Investing.com - French private sector activity slowed slightly but remained solid in July, according to survey data released on Tuesday.
The preliminary reading of the Markit services purchasing managers’ index dipped to a two month low of 55.3 this month from 55.9 in June. Economists had forecast a reading of 55.7.
A reading above 50.0 on the index indicates industry expansion, below indicates contraction.
Growth in the service sector was buoyed by an increase in new orders. Robust economic conditions and the football World Cup were also cited as factors contributing to growth.
The manufacturing PMI ticked up to a two month high of 53.1 from 52.5 a month earlier, against expectations for 52.6.
Although new orders rose, manufacturing exports were down for the first time since September 2016 amid reports that global trade tensions were hampering foreign demand.

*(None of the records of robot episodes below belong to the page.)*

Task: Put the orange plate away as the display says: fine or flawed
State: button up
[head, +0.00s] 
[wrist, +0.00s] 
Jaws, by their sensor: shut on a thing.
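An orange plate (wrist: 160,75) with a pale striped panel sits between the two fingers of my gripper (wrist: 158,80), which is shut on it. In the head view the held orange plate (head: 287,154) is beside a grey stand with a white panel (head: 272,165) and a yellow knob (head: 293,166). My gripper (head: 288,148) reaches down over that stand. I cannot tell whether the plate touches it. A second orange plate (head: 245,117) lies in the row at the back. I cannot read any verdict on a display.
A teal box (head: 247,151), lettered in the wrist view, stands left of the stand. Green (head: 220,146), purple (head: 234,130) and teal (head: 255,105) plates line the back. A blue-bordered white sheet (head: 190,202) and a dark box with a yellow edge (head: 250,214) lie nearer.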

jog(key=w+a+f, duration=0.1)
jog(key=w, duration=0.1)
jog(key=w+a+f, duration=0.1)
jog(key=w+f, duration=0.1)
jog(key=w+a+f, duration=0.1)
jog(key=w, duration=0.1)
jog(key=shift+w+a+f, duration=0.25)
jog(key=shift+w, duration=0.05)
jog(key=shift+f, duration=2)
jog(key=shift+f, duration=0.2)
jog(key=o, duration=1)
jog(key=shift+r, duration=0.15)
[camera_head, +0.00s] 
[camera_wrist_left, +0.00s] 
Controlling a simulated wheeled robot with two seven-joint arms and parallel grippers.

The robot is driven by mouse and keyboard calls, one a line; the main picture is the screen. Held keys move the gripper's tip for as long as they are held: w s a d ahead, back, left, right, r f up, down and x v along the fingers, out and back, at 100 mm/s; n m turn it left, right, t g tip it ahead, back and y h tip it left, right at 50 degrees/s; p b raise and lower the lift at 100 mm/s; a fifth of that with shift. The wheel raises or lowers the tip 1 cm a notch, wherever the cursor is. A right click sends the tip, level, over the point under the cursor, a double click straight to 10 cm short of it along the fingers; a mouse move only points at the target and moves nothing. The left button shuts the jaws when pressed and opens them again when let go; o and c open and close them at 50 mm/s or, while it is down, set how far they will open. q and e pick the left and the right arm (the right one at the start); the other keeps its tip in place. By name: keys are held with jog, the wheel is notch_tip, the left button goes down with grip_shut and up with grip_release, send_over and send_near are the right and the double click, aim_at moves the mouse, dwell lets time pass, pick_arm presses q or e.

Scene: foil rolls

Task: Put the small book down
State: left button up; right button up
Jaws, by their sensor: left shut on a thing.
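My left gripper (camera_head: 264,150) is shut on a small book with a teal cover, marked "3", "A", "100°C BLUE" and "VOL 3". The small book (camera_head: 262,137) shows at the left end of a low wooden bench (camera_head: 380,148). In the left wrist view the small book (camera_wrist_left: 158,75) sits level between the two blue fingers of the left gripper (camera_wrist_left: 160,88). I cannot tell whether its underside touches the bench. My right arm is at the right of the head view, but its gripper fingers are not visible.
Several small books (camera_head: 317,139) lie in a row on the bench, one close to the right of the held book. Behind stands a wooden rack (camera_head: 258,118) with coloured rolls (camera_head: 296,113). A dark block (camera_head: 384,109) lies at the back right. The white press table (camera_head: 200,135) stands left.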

The composite output index, which measures the combined output of both the manufacturing and service sectors declined to a two month low of 54.5 from 55.0. Economists had expected the composite index to tick down to 54.8.
The report said that French companies retained an optimistic outlook with regard to coming 12-month period in July, buoyed by hopes of further demand growth. The degree of optimism ticked up from June and remained strong.
“The French private sector continued to grow at a decent lick at the start of the third quarter. The rate of expansion, however, remains far weaker than seen around the turn of the year", said Alex Gill, economist at survey compiler MarkIt.
“Nevertheless, the rate of job creation and degree of business confidence remained strong at both manufacturers and service providers, suggesting the French private sector is poised for further solid near-term growth.”